A close-only, non-reference channel can implement this as a lockless read. I don't know enough about the select internals to guess at whether it would be possible to simplify or improve performance in cases without a default.

One of the #darkarts people on gopher slack had an observation a while back, that if you replace a select on two sources with a pseudorandom alternation between two nested single-source selects, this can improve performance:

select {
case <-c1:
default:
  select {
  case <-c2:
  default:
    // default case
  }
}
=> [both orders of this, selected pseudorandomly]
select {
case <-c1:
default:
  select {
  case <-c2:
  default:
    // default case
  }
}

Apparently this reduces select costs noticably.

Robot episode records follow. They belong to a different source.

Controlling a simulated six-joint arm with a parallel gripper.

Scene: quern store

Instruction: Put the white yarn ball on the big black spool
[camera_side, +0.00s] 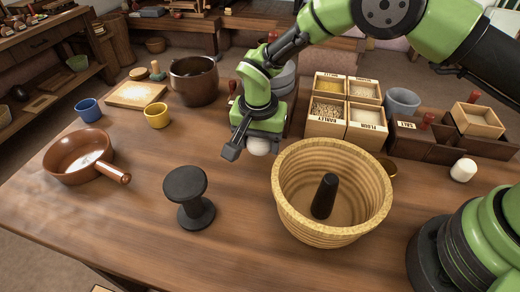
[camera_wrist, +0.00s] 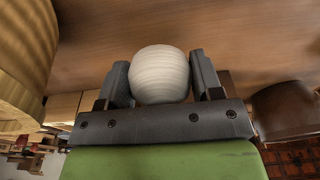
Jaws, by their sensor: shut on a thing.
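The white yarn ball (camera_wrist: 160,74) is between the two dark fingers of my gripper (camera_wrist: 163,80) in the wrist view. In the side view the ball (camera_side: 258,147) shows partly, below my gripper (camera_side: 246,148), held above the table behind the basket. My gripper is shut on it. The big black spool (camera_side: 188,212) stands upright on the table at left of centre, with a flat round top and nothing on it. It is to the left of and nearer the camera than my gripper.
A woven basket (camera_side: 290,205) with a dark upright post (camera_side: 324,196) inside stands right of the spool. A brown pan (camera_side: 66,158) points its handle toward the spool. A yellow cup (camera_side: 157,116) and dark pot (camera_side: 194,88) stand behind. Labelled grain boxes (camera_side: 325,128) are at the back.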

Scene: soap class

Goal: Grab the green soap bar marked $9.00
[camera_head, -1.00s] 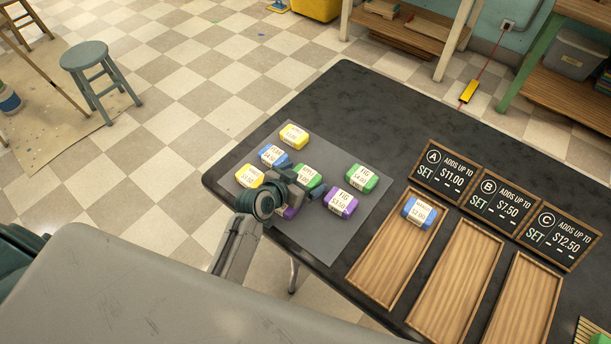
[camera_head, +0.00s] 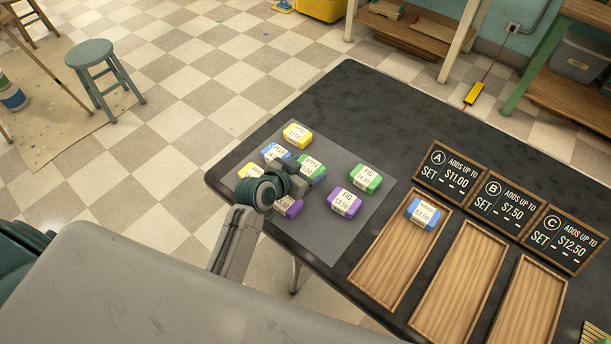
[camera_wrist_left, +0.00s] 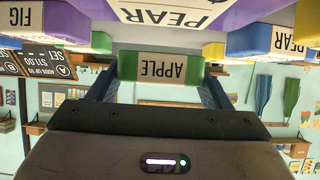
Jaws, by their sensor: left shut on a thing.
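My left gripper (camera_head: 298,181) is shut on a green soap bar (camera_head: 314,164) with a white label, among the bars on the grey mat (camera_head: 345,231). In the left wrist view, the green bar (camera_wrist_left: 160,68) sits between the two fingers (camera_wrist_left: 158,92) and its label reads APPLE. Its price is too small to read for sure. My right gripper is not in view.
Yellow (camera_head: 297,135), blue (camera_head: 275,153) and purple (camera_head: 345,202) bars lie close around. A blue bar (camera_head: 424,213) lies in the left wooden tray (camera_head: 386,266). The middle (camera_head: 459,283) and right (camera_head: 530,306) trays are empty. Signs A, B and C stand behind them.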

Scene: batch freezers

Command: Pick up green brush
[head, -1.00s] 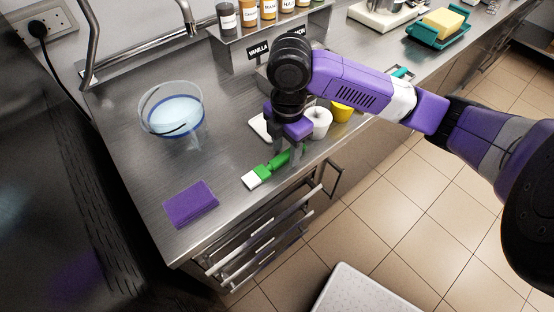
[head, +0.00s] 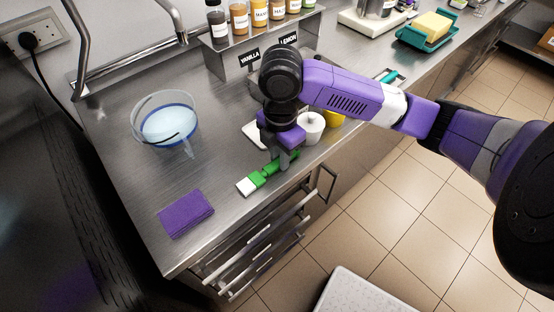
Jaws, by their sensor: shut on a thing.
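The green brush (head: 258,179) lies on the steel counter near its front edge, in the head view. Its white bristle end points to the lower left and its green handle runs to the upper right. My gripper (head: 284,162) is at the handle, pointing down, with its fingers shut on the handle. Part of the handle is hidden behind the fingers. I cannot tell whether the brush is clear of the counter.
A purple cloth (head: 186,213) lies to the left. A clear bucket of liquid (head: 168,125) stands behind it. A white cup (head: 311,128) and a yellow cup (head: 335,118) are close right of my gripper. Bottles (head: 258,15) stand on a shelf behind. Drawer handles (head: 250,255) jut out below the front edge.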

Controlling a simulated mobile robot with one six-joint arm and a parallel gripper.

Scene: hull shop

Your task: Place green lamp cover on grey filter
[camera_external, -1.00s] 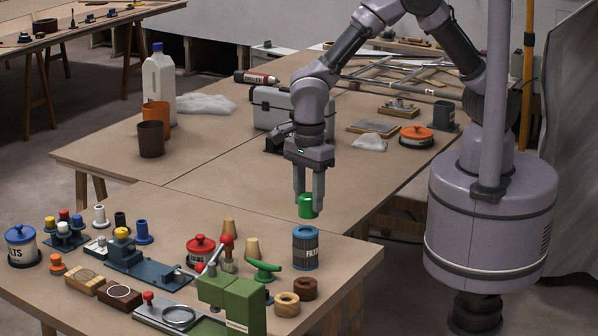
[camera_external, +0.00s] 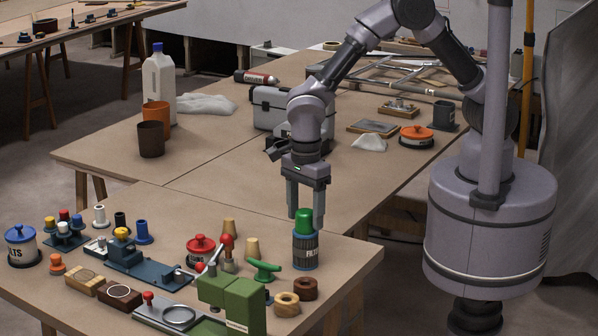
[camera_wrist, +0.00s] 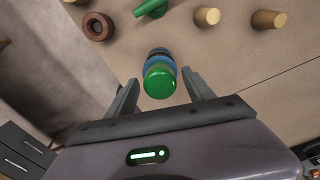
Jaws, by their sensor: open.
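The green lamp cover (camera_external: 304,221) stands upright on top of the grey filter (camera_external: 305,253), a grey can with a blue upper band and lettering, near the right corner of the front table. My gripper (camera_external: 306,222) is open, with its fingers on either side of the lamp cover. In the wrist view the lamp cover (camera_wrist: 159,80) lies between the two spread fingers, with gaps on both sides. The filter's blue rim (camera_wrist: 160,55) shows just beyond it.
A green-handled part (camera_external: 264,269), wooden rings (camera_external: 287,304) and a green press (camera_external: 235,303) stand left of and in front of the filter. A red-lidded pot (camera_external: 201,249) is further left.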

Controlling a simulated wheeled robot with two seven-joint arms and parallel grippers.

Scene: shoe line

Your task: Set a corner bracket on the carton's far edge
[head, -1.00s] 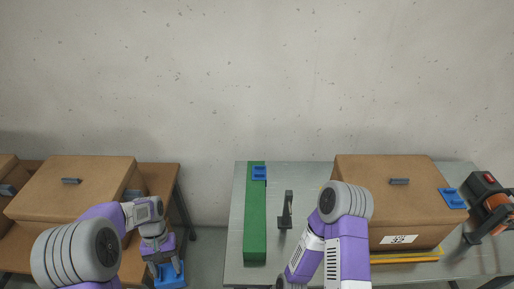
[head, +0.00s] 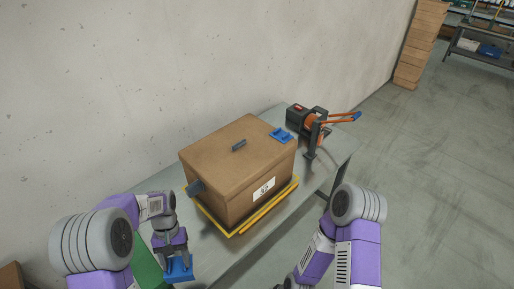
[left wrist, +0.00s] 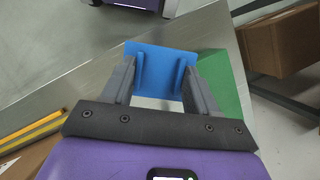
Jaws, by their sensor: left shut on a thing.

It would probably be even better if one or both of the selects didn't need a lock.

[networkimprov]

Does the original select on two sources have the default case? If not you'd have to loop the alternating nested selects, yielding a busy-wait scenario.

[seebs]

Yes, that transformation is only potentially sane when there's a default, so you'll exit if nothing's readable. I'm not entirely convinced it's valid even then, because arguably it's got slightly different timing, but I don't think the difference is actually observable without cheating.

It seems to me that it might also turn out that it's possible to streamline life for selects that include both close-only and non-close-only channels, but I don't know how, because I don't know the code.

[bcmills]

@seebs, it appears that the existing channel implementation already uses atomic operations to eliminate contention when the channel is closed:

go/src/runtime/chan.go

Lines 465 to 466 in 11f92e9

	// Fast path: check for failed non-blocking operation without acquiring the lock.
	if !block && empty(c) {

[seebs]

yeah, but it can't do that if the channel's open, when determining whether or not to take an adjacent default.

The big semantic difference is that if a channel can never be sent to, only closed, then reads from it can never change its state, and thus, don't need locking, they just need to check a state. If a channel could be sent to, then a read could unblock a sender.